-------- STORED ROWS --------
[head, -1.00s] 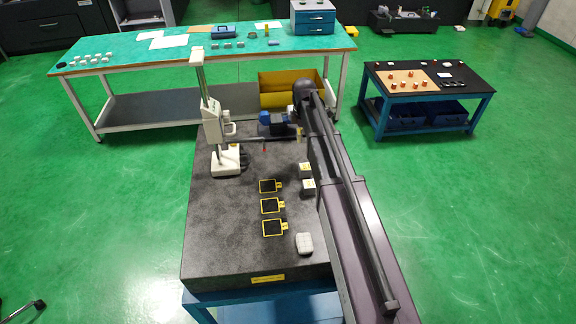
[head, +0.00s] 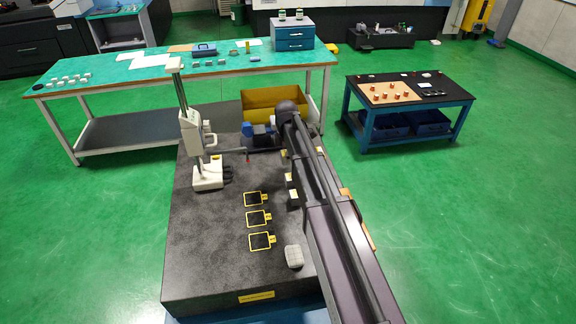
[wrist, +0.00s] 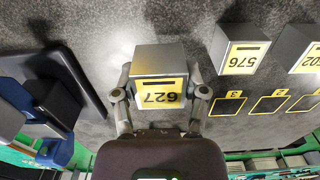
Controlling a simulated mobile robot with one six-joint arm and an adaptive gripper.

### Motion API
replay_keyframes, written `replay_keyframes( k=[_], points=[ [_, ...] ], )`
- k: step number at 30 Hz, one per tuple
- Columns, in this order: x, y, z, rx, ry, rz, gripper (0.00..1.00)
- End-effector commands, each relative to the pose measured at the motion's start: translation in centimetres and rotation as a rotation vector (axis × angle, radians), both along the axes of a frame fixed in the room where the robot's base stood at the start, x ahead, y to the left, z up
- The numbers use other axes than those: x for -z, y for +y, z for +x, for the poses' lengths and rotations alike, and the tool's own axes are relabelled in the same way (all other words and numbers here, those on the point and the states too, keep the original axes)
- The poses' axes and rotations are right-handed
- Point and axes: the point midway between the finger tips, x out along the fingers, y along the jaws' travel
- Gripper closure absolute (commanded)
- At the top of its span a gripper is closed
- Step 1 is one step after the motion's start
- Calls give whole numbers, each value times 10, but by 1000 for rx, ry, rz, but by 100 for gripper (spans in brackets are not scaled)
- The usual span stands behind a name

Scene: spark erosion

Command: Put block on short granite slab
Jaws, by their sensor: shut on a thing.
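My gripper (wrist: 160,100) is shut on a grey block (wrist: 159,62) with a yellow label "627", one finger on each side, in the wrist view. I cannot tell whether the block touches the surface below. In the head view my arm hides the gripper and this block. The large dark granite slab (head: 200,250) stands in front of me. A second block (wrist: 238,50), labelled "576", and part of a third (wrist: 305,55) stand on the granite at the right of the wrist view. I cannot tell which surface is the short granite slab.
Yellow-framed squares (head: 259,241) lie in a row on the slab. A white measuring stand (head: 207,178) stands at its left, and a pale rounded object (head: 294,256) lies near the front. A green-topped bench (head: 130,75) and a black-topped table (head: 440,90) stand behind. The slab's front left is clear.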

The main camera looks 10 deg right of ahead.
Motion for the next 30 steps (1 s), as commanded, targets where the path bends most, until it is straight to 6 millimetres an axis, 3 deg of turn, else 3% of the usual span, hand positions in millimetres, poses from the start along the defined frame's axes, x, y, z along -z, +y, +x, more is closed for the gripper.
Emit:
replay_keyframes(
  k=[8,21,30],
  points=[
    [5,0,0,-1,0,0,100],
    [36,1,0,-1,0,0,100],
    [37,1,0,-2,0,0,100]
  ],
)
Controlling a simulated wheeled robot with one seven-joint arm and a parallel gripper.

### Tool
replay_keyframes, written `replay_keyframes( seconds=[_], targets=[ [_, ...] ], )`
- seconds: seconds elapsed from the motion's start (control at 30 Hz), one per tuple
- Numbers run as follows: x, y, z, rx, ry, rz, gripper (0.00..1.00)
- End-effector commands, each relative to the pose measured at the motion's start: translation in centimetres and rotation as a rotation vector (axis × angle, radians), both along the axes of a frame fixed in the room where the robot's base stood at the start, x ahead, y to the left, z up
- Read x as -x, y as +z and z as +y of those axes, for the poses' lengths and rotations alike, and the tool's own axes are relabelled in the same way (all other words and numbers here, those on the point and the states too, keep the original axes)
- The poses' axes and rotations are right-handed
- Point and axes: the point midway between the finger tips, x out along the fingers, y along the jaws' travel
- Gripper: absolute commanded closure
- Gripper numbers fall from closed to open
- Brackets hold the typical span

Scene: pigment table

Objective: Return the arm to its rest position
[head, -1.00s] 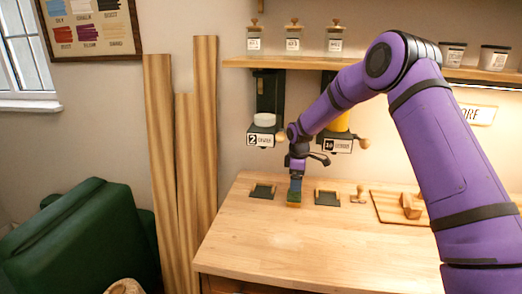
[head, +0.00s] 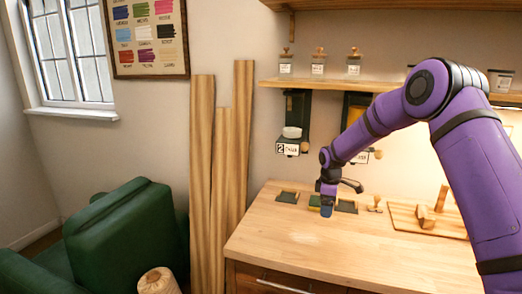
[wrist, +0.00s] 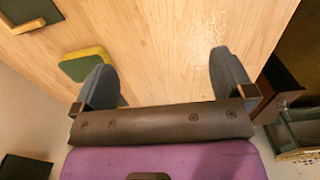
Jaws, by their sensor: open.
--------
- **TASK TO CARRY OUT**
Omit any images, then output the listing exactly.

- **FULL RESPONSE**
[head, -1.00s] 
[head, +0.00s] 
[wrist, +0.00s] 
Controlling a simulated mobile robot with one six-joint arm and an adaptive gripper.

### Motion API
replay_keyframes, written `replay_keyframes( k=[_], points=[ [_, ...] ], )`
- k: step number at 30 Hz, one per tuple
- Columns, in this order: x, y, z, rx, ry, rz, gripper (0.00..1.00)
- End-effector commands, each relative to the pose measured at the motion's start: translation in centimetres and rotation as a rotation vector (axis × angle, radians), both along the axes of a frame fixed in the room where the robot's base stood at the start, x ahead, y to the left, z up
- The numbers use other axes than those: x for -z, y for +y, z for +x, for the poses' lengths and rotations alike, and the tool's own axes are relabelled in the same way (all other words and numbers here, those on the point and the states too, keep the original axes)
- The poses' axes and rotations are right-handed
- Point and axes: the point midway between the finger tips, x out along the fingers, y along the jaws' travel
- Gripper closure absolute (commanded)
- At the top of its span a gripper is closed
- Step 1 is one step after the motion's start
- Calls give whole numbers, each value times 10, but by 1000 for rx, ry, rz, but by 100 for gripper (spans in brackets are not scaled)
- The usual span stands behind a name

Scene: spark erosion

Command: Put block on short granite slab
Jaws, by their sensor: shut on a thing.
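My gripper (wrist: 160,100) is shut on a grey block (wrist: 159,62) with a yellow label "627", one finger on each side, in the wrist view. I cannot tell whether the block touches the surface below. In the head view my arm hides the gripper and this block. The large dark granite slab (head: 200,250) stands in front of me. A second block (wrist: 238,50), labelled "576", and part of a third (wrist: 305,55) stand on the granite at the right of the wrist view. I cannot tell which surface is the short granite slab.
Yellow-framed squares (head: 259,241) lie in a row on the slab. A white measuring stand (head: 207,178) stands at its left, and a pale rounded object (head: 294,256) lies near the front. A green-topped bench (head: 130,75) and a black-topped table (head: 440,90) stand behind. The slab's front left is clear.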

The main camera looks 10 deg right of ahead.
Motion for the next 30 steps (1 s), as commanded, targets where the path bends most, until it is straight to 6 millimetres an axis, 3 deg of turn, else 3% of the usual span, hand positions in millimetres, poses from the start along the defined frame's axes, x, y, z along -z, +y, +x, more is closed for the gripper.
Emit:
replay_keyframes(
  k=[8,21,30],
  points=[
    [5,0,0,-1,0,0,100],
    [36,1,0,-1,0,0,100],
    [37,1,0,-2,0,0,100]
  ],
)
Controlling a simulated wheeled robot with one seven-joint arm and a parallel gripper.

### Tool
replay_keyframes, written `replay_keyframes( seconds=[_], targets=[ [_, ...] ], )`
- seconds: seconds elapsed from the motion's start (control at 30 Hz), one per tuple
- Numbers run as follows: x, y, z, rx, ry, rz, gripper (0.00..1.00)
- End-effector commands, each relative to the pose measured at the motion's start: translation in centimetres and rotation as a rotation vector (axis × angle, radians), both along the axes of a frame fixed in the room where the robot's base stood at the start, x ahead, y to the left, z up
- Read x as -x, y as +z and z as +y of those axes, for the poses' lengths and rotations alike, and the tool's own axes are relabelled in the same way (all other words and numbers here, those on the point and the states too, keep the original axes)
- The poses' axes and rotations are right-handed
- Point and axes: the point midway between the finger tips, x out along the fingers, y along the jaws' travel
- Gripper: absolute commanded closure
- Gripper numbers fall from closed to open
- Brackets hold the typical span

Scene: pigment table

Objective: Return the arm to its rest position
[head, -1.00s] 
[head, +0.00s] 
[wrist, +0.00s] 
Jaws, by their sensor: open.

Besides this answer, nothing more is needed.